** Start GIVEN DATA **

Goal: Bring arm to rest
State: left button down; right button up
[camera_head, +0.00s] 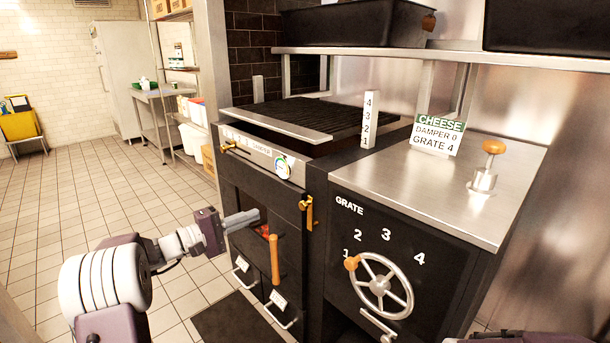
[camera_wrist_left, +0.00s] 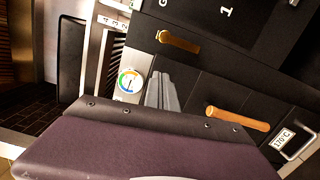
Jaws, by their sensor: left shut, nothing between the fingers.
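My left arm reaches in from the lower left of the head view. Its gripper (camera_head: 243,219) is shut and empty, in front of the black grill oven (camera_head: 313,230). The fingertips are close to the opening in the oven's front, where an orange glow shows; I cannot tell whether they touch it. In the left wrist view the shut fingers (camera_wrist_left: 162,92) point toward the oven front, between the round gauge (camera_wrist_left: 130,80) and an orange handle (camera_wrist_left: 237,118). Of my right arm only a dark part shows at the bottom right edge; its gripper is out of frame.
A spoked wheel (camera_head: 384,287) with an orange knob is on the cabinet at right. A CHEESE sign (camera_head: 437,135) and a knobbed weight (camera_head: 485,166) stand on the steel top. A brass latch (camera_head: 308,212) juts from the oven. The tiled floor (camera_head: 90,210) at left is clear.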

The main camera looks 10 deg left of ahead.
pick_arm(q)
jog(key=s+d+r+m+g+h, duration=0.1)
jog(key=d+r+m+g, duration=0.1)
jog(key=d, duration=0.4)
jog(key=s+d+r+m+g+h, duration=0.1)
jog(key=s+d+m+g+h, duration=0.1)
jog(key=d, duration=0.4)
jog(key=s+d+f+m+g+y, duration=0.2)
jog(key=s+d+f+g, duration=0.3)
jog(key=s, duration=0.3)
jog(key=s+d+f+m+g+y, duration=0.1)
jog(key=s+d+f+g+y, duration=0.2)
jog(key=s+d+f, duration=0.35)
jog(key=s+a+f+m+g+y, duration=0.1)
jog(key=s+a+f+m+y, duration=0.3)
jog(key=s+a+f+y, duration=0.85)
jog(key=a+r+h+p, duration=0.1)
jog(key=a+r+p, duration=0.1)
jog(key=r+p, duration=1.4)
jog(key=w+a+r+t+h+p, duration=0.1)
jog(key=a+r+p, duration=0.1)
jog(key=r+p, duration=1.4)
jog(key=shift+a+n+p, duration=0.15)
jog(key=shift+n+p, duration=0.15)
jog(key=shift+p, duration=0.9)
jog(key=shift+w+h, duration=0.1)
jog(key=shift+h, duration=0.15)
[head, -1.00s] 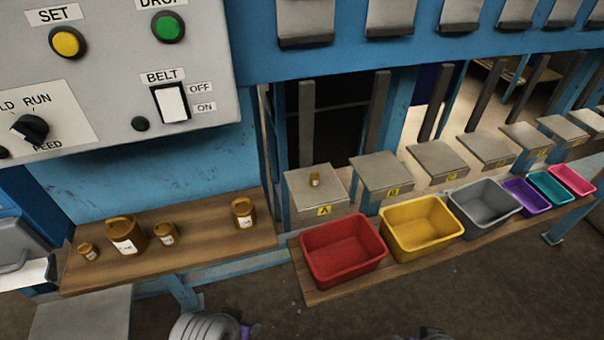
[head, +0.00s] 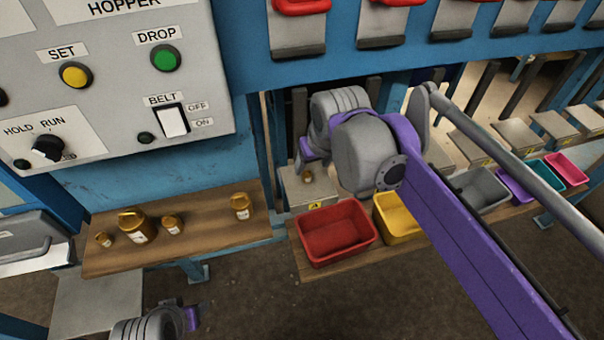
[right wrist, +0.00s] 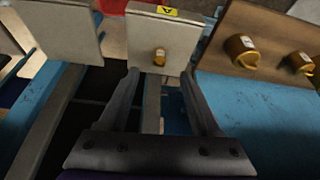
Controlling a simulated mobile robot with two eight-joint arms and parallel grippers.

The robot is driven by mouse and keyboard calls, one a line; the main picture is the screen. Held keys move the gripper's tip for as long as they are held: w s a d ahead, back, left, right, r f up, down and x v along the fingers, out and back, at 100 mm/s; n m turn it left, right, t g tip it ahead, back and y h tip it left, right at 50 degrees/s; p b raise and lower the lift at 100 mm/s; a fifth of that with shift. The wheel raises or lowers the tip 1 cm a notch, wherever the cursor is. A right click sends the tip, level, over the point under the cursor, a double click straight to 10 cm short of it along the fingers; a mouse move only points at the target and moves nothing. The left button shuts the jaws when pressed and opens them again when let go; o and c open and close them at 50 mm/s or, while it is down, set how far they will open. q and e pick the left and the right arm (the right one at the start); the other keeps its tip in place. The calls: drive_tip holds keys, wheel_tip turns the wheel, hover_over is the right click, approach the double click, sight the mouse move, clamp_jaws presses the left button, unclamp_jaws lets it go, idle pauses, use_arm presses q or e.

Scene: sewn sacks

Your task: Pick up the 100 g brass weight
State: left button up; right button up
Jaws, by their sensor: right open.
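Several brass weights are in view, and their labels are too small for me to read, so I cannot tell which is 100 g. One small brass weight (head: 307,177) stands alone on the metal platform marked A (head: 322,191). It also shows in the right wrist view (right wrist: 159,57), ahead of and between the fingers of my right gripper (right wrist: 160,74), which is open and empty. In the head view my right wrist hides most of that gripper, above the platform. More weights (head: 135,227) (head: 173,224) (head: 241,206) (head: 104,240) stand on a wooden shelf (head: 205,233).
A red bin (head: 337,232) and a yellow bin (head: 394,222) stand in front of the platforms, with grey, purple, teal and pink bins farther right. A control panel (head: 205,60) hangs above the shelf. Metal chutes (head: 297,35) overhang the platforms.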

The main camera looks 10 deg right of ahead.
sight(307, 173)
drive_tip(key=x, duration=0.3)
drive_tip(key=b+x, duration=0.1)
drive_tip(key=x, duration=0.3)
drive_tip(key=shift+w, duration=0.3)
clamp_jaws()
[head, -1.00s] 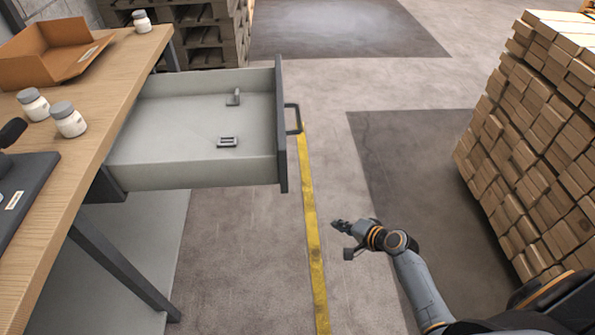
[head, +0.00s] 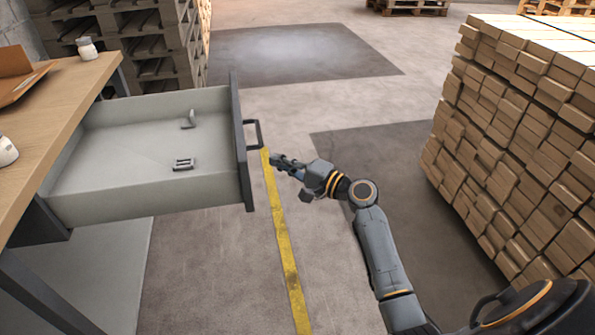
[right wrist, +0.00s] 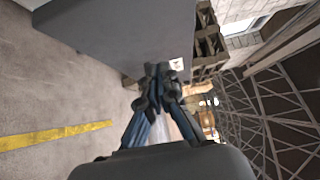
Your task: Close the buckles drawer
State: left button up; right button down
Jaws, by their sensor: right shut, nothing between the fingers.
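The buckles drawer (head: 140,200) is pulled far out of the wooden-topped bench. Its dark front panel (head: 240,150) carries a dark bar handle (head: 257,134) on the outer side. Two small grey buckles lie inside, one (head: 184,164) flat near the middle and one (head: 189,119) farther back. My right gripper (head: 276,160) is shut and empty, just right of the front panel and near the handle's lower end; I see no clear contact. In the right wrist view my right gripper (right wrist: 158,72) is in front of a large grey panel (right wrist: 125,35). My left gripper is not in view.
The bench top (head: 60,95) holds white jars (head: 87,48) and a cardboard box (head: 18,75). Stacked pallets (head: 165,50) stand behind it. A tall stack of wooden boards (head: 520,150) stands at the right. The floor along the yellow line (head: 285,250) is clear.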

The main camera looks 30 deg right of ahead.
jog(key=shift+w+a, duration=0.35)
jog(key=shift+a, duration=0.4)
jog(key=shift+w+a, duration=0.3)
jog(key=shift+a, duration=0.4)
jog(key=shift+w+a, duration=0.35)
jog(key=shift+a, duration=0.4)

** End GIVEN DATA **
** Start GIVEN DATA **

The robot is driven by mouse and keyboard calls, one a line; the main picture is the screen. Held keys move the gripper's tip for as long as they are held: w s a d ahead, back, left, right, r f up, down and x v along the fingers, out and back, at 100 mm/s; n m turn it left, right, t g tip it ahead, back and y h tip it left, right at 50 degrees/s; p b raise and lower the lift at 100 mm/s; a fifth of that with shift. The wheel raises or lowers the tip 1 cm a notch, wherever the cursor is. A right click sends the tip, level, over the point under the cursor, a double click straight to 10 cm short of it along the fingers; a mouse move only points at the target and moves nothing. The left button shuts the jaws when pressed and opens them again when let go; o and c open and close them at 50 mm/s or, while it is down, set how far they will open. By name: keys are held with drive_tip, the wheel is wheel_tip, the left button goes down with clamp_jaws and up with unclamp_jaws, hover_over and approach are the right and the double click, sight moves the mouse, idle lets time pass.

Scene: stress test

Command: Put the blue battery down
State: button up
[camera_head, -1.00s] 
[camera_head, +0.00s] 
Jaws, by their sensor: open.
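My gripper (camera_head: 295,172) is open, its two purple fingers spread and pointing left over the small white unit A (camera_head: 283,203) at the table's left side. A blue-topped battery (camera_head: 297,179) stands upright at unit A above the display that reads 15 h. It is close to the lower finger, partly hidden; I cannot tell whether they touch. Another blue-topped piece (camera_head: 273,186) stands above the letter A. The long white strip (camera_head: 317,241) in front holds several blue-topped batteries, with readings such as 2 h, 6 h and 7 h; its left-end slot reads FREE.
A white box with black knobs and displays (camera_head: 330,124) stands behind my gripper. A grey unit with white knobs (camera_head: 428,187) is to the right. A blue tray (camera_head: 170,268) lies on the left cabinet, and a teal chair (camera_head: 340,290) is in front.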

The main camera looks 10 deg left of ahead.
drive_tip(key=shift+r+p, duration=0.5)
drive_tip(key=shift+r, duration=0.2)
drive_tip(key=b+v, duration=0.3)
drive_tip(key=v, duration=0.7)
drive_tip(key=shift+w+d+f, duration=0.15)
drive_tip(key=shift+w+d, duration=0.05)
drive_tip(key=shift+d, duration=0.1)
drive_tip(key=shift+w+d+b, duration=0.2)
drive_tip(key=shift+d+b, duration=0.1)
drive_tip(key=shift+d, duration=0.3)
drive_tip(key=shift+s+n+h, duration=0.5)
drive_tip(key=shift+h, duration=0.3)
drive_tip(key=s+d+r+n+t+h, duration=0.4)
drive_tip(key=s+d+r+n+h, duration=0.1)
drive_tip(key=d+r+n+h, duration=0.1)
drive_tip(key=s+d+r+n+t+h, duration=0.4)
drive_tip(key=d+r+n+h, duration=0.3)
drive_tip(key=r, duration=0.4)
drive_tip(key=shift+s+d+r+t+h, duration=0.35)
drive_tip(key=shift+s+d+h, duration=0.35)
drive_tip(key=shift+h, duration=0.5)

** End GIVEN DATA **

**WHAT THIS TASK INVOLVES**
Your task is to reproduce only the lines from the one with "Goal: Bring arm to rest" through the one with "Controlling a simulated", keeping both ends. Skip every picture.

**THE RESPONSE**
Goal: Bring arm to rest
State: left button down; right button up
[camera_head, +0.00s] 
[camera_wrist_left, +0.00s] 
Jaws, by their sensor: left shut, nothing between the fingers.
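My left arm reaches in from the lower left of the head view. Its gripper (camera_head: 243,219) is shut and empty, in front of the black grill oven (camera_head: 313,230). The fingertips are close to the opening in the oven's front, where an orange glow shows; I cannot tell whether they touch it. In the left wrist view the shut fingers (camera_wrist_left: 162,92) point toward the oven front, between the round gauge (camera_wrist_left: 130,80) and an orange handle (camera_wrist_left: 237,118). Of my right arm only a dark part shows at the bottom right edge; its gripper is out of frame.
A spoked wheel (camera_head: 384,287) with an orange knob is on the cabinet at right. A CHEESE sign (camera_head: 437,135) and a knobbed weight (camera_head: 485,166) stand on the steel top. A brass latch (camera_head: 308,212) juts from the oven. The tiled floor (camera_head: 90,210) at left is clear.

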The main camera looks 10 deg left of ahead.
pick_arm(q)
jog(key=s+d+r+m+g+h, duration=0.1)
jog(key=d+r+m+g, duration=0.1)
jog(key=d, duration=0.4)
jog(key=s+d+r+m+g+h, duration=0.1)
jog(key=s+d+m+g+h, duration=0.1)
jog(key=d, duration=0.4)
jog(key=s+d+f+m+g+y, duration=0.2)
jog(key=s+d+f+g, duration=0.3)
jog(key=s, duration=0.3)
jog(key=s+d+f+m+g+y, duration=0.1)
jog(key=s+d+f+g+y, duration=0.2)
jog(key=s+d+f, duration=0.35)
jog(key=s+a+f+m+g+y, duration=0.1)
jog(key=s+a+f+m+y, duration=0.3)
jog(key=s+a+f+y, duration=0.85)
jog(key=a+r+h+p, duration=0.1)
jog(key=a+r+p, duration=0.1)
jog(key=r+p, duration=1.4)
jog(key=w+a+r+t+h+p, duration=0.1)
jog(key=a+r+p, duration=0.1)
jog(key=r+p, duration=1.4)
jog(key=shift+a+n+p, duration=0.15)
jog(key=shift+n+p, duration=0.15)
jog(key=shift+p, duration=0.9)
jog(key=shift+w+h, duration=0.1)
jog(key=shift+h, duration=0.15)
[head, -1.00s] 
[head, +0.00s] 
[right wrist, +0.00s] 
Controlling a simulated mobile robot with two eight-joint arms and parallel grippers.

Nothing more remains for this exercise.